===== Data for this task
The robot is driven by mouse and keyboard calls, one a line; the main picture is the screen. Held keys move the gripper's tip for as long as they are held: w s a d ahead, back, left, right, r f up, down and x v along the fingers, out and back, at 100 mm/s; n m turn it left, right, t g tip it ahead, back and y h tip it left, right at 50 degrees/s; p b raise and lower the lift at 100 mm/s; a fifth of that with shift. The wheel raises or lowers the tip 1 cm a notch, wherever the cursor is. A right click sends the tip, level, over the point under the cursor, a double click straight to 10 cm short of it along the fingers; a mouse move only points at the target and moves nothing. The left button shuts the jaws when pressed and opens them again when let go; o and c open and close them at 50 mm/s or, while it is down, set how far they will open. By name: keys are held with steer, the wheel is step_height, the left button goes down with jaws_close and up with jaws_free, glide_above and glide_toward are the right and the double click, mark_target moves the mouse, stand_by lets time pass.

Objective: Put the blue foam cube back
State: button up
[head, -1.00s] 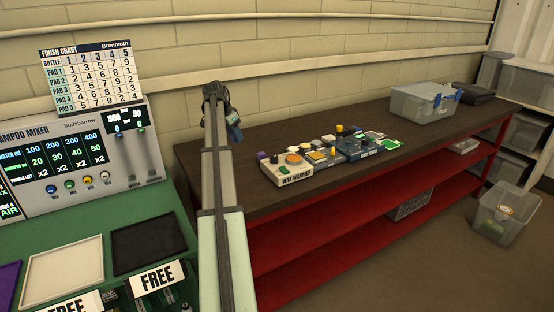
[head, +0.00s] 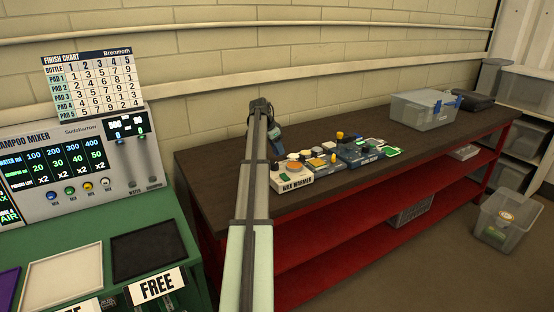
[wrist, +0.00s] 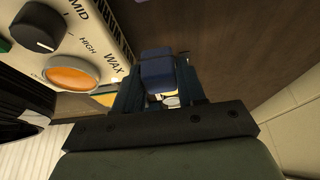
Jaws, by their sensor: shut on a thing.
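My gripper (head: 276,138) is above the back of the dark workbench, behind and left of the wax warmer. In the wrist view its dark fingers are shut on the blue foam cube (wrist: 157,72), which sits between their tips. In the head view the cube is too small and too covered by my gripper to make out clearly. The dark bench top shows beyond the cube in the wrist view. I cannot tell which place is the cube's own.
A clear lidded bin (head: 424,110) stands farther right. Bare bench top (head: 215,165) lies left of my arm.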

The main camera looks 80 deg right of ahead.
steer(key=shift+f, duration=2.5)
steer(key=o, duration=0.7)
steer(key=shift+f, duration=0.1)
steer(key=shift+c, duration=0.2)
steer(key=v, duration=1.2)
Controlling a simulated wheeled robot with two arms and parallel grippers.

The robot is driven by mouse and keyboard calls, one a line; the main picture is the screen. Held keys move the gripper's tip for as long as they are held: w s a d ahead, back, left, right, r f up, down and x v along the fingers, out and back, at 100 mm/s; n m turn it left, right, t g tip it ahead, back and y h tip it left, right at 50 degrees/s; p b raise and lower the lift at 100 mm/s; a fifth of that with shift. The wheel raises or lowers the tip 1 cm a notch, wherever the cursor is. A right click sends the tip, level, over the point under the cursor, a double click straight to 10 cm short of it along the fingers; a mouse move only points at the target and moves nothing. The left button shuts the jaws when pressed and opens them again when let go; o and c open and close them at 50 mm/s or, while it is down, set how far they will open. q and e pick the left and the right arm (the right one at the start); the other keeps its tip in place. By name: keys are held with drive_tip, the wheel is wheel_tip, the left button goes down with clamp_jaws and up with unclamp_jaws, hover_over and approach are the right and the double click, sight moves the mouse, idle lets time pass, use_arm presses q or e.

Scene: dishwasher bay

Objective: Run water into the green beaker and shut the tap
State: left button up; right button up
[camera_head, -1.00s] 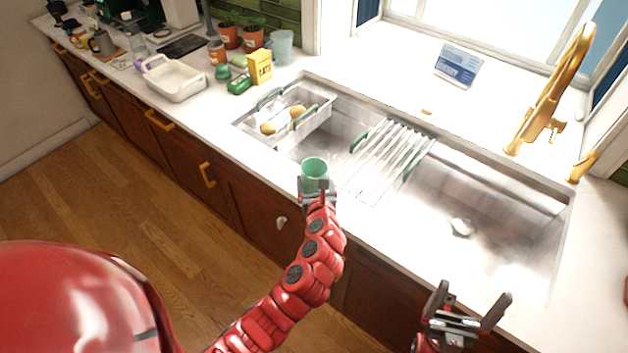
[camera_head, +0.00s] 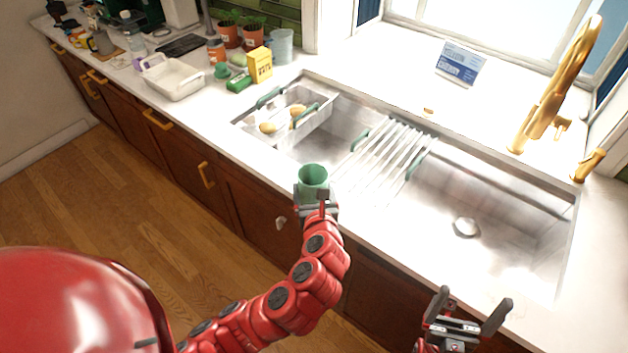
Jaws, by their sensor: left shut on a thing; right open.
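The green beaker (camera_head: 313,178) is upright in my left gripper (camera_head: 318,207), which is shut on it at the front edge of the sink. Its inside looks empty from here, though the bottom is hard to see. The gold tap (camera_head: 556,88) stands behind the right part of the sink (camera_head: 490,215), well to the right of the beaker. A separate gold lever (camera_head: 588,165) is to the right of the tap. No water stream shows. My right gripper (camera_head: 468,312) is open and empty, low at the front counter edge.
A silver drying rack (camera_head: 385,160) lies across the middle of the sink. A colander (camera_head: 315,118) with potatoes sits at its left. A yellow box (camera_head: 260,65), potted plants and a white dish tub (camera_head: 173,80) stand on the left counter. The right basin is clear.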

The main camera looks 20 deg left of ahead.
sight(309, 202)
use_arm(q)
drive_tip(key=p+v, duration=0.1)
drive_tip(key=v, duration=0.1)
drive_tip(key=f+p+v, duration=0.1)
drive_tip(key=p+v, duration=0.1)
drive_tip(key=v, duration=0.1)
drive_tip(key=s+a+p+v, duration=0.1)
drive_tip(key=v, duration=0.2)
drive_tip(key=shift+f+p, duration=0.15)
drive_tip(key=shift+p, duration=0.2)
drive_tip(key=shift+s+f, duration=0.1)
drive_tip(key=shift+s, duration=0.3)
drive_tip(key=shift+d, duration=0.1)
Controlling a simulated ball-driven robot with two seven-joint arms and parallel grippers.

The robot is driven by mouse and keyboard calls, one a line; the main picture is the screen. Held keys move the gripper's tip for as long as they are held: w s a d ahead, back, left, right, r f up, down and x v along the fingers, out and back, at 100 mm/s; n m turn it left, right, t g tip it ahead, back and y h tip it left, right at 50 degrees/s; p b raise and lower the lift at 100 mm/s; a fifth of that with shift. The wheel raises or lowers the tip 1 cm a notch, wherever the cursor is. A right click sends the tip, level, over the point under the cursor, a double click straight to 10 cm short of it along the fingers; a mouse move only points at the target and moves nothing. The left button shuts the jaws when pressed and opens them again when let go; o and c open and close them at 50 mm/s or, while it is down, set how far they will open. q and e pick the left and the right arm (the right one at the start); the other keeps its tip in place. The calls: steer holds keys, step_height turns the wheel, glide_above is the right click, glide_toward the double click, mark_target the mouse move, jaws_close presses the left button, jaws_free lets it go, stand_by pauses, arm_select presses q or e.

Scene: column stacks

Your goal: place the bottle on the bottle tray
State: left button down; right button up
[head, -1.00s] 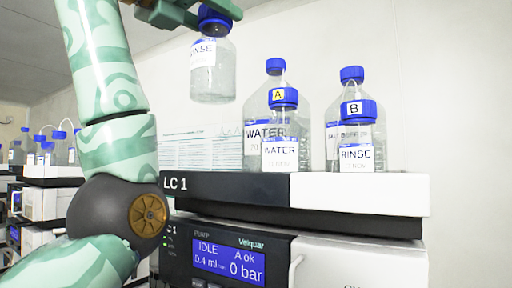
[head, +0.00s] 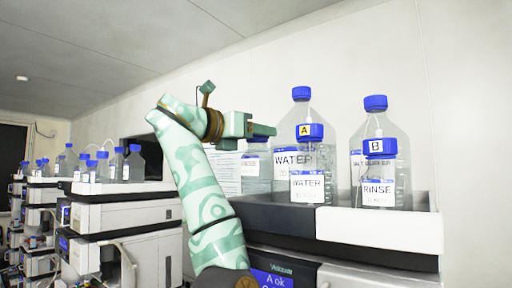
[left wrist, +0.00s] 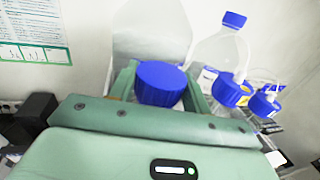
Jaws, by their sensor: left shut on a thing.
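My left gripper (head: 258,130) is shut on the blue cap of a clear bottle (head: 257,170) and holds it upright. In the left wrist view the blue cap (left wrist: 161,83) sits between the two green fingers, with the clear body beyond it. The bottle tray (head: 380,229) is the dark and white top of the LC unit. The held bottle is at the tray's left part, low behind its dark front wall; I cannot tell whether its base touches the tray floor. My right gripper is not in view.
On the tray, right of the held bottle, stand a WATER bottle capped A (head: 308,185), a RINSE bottle capped B (head: 379,190) and larger bottles behind them. Other instrument stacks with blue-capped bottles (head: 135,165) stand at the left. A wall rises close behind.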

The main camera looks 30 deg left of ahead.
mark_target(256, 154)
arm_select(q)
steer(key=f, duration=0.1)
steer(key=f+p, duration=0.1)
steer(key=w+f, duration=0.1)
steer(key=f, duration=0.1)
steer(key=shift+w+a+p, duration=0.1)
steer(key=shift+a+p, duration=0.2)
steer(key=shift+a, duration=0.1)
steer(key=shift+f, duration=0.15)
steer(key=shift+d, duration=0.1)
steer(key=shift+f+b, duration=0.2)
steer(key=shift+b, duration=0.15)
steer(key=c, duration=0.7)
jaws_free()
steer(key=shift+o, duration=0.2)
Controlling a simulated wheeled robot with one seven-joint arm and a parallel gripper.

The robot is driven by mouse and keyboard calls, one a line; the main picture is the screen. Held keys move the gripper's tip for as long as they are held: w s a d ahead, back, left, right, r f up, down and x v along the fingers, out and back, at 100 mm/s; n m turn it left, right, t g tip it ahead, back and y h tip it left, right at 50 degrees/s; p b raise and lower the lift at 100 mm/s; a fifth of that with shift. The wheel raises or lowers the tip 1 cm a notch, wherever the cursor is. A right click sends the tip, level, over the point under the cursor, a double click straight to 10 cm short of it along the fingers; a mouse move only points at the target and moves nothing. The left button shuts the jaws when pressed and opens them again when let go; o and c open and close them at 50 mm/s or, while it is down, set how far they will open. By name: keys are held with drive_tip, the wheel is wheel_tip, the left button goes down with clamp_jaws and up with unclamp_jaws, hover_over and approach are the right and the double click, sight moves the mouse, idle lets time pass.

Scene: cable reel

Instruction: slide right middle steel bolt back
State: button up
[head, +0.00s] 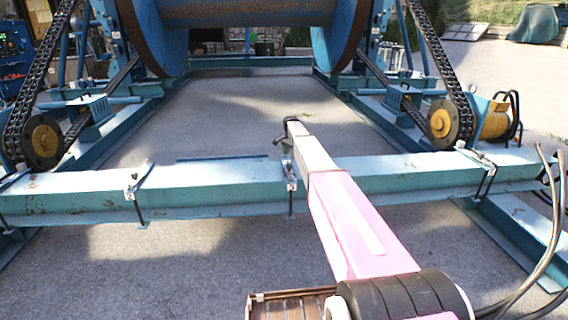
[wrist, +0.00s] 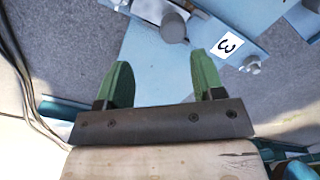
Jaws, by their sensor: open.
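My gripper (wrist: 163,78) is open in the wrist view, with two green fingers apart and nothing between them. A round steel bolt end (wrist: 174,27) lies just beyond the fingertips, apart from them, beside a blue plate with a white label reading 3 (wrist: 229,45). In the head view my arm reaches over the blue cross beam (head: 230,177). My gripper (head: 284,139) is small there, near the middle clamp with a white label (head: 291,186). Another labelled clamp (head: 131,193) is on the left and one (head: 489,171) on the right. I cannot tell which bolt the task names.
A large blue cable reel (head: 245,12) stands behind the beam, between chain drives with yellow hubs (head: 443,122). A slatted wooden crate (head: 290,306) is at the bottom. The concrete floor (head: 230,105) inside the frame is clear.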

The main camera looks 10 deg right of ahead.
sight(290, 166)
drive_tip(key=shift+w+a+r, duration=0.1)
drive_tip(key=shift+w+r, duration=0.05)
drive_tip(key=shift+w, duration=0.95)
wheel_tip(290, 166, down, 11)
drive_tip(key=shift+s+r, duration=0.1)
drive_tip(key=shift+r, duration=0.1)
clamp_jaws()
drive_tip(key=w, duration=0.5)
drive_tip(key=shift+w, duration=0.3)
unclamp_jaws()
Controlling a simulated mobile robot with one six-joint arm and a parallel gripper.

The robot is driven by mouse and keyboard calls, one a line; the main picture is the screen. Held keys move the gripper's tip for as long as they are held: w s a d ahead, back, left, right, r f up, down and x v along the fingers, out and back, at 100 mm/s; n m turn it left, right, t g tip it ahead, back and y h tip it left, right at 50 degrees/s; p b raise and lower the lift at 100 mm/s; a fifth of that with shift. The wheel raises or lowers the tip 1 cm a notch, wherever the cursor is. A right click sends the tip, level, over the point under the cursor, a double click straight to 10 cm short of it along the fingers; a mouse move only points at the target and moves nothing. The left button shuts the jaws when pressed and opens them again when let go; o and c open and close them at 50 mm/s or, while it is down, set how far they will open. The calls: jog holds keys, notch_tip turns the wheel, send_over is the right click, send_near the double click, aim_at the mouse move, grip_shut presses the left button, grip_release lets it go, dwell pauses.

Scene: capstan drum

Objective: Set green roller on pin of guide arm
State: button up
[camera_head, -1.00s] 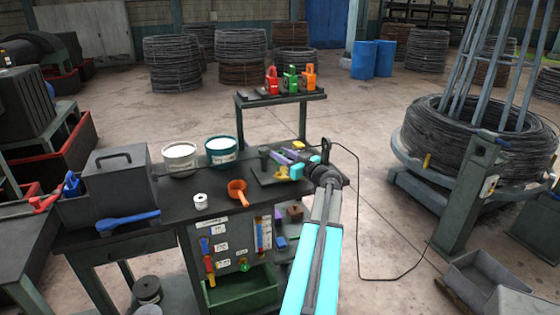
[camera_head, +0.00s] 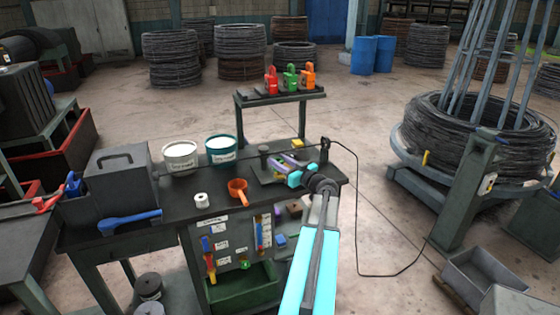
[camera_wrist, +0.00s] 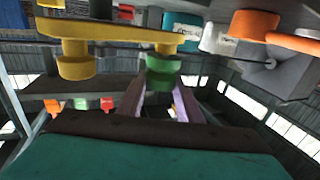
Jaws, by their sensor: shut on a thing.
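The green roller (camera_wrist: 162,72) is between the purple fingertips of my gripper (camera_wrist: 162,90) in the wrist view, and the gripper is shut on it. The yellow guide arm (camera_wrist: 110,32) runs across the upper part of that view. Its right end lines up with the roller and looks very close to it or touching. I cannot tell whether the pin is inside the roller. A round yellow hub is at the arm's left end. In the head view my gripper (camera_head: 281,164) is over the right end of the dark bench, where the roller is not clearly visible.
A raised shelf (camera_head: 280,97) with coloured locks stands behind. A black cable (camera_head: 372,210) hangs right of the bench.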

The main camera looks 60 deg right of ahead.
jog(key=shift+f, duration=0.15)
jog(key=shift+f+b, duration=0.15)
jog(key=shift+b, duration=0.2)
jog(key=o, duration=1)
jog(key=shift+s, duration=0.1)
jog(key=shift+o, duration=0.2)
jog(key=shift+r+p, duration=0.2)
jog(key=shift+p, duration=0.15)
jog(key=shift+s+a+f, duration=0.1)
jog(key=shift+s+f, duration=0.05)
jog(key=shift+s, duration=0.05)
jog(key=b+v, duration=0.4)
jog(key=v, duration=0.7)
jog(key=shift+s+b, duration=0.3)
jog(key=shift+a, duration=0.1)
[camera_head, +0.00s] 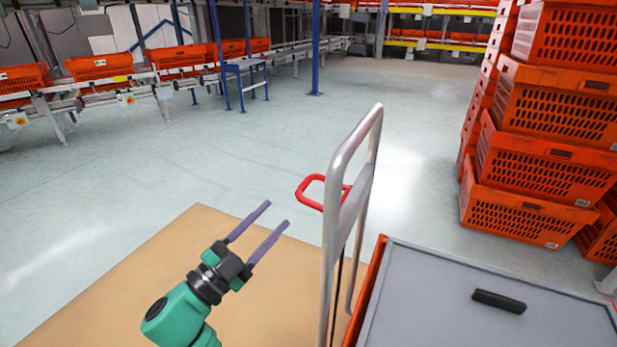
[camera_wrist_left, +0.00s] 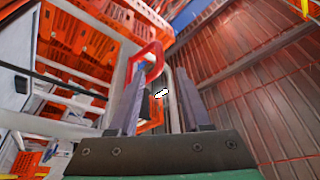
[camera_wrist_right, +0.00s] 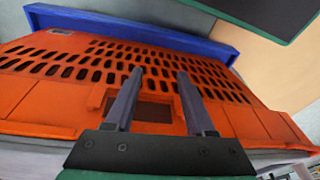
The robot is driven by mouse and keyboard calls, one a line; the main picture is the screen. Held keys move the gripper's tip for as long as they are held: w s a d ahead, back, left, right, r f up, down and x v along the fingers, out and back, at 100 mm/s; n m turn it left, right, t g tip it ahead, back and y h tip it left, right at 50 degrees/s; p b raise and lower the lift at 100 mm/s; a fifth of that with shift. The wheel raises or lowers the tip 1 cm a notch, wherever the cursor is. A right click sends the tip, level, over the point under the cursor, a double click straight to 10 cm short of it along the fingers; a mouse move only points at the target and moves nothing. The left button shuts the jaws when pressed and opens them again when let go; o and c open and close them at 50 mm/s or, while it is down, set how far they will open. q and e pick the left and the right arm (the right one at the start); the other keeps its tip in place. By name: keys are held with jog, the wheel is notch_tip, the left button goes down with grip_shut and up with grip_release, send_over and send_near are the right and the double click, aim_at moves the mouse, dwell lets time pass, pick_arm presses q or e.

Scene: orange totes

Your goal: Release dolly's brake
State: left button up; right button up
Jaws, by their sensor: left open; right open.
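The dolly's silver tube handle (camera_head: 338,205) stands upright right of the middle in the head view. A red loop-shaped brake lever (camera_head: 309,203) sticks out to its left. My left gripper (camera_head: 278,213) is open and empty, left of the lever and apart from it in that picture. In the left wrist view, the red lever (camera_wrist_left: 158,52) shows ahead, near the tip of the left-hand finger; contact cannot be told. My right gripper (camera_wrist_right: 160,72) is open in front of an orange tote wall (camera_wrist_right: 60,95). It is not in the head view.
A grey flat top (camera_head: 430,300) with a black grip (camera_head: 499,301) lies right of the handle. Orange totes (camera_head: 545,155) are stacked at the right. A tan floor patch (camera_head: 120,285) lies under my left arm. A conveyor with totes (camera_head: 95,68) runs at back left; the middle floor is clear.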

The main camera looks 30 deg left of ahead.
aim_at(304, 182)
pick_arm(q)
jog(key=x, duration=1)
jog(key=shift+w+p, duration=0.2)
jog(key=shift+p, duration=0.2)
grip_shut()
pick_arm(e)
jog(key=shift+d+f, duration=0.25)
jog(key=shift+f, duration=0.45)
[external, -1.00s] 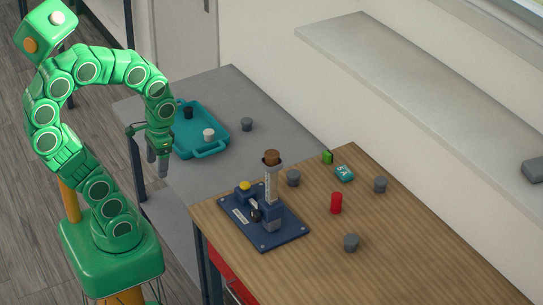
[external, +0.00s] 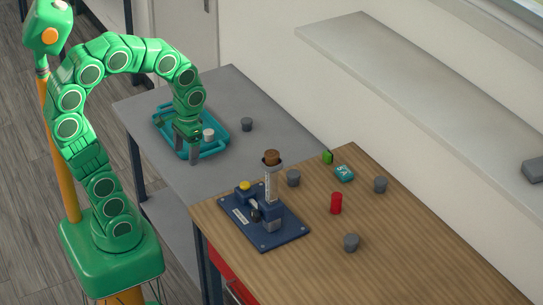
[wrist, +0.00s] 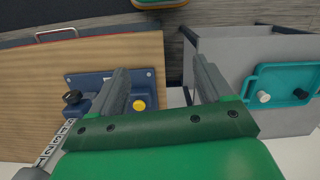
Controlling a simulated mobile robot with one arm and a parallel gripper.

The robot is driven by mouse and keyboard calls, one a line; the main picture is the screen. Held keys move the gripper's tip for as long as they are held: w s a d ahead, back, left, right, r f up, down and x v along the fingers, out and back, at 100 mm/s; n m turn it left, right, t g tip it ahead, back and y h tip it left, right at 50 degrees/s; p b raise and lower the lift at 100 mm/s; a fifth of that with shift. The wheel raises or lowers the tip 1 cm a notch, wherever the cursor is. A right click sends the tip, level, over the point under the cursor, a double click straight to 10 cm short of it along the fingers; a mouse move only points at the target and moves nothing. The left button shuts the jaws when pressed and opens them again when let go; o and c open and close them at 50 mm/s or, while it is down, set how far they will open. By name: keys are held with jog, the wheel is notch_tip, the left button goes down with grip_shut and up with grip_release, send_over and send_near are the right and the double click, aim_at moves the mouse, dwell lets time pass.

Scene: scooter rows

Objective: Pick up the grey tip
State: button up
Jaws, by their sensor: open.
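Several small grey tapered pieces match the grey tip; which one is meant I cannot tell. One grey piece (external: 246,124) stands on the grey table right of the teal tray. Others stand on the wooden table: one behind the blue stand (external: 293,178), one at the right (external: 380,184) and one nearer the front (external: 351,242). My gripper (external: 187,152) is open and empty, pointing down by the tray's front side in the external view. In the wrist view its fingers (wrist: 163,78) are spread, with no grey piece between them.
The teal tray (external: 214,149) holds a white piece (external: 208,134); a black piece (wrist: 300,93) in it shows in the wrist view.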

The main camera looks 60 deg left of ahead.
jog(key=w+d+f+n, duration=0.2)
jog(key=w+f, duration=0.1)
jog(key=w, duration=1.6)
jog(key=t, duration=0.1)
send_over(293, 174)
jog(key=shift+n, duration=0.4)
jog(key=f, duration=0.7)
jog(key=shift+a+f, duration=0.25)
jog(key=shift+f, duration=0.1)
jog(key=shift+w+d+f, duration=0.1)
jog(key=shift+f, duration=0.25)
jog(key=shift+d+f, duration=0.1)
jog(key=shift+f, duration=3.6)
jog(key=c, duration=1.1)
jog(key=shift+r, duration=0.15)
==========
- Problem description: Search the data for the string "Scene" and copy each line where it appears.

- Solution:
Scene: dishwasher bay
Scene: column stacks
Scene: cable reel
Scene: capstan drum
Scene: orange totes
Scene: scooter rows

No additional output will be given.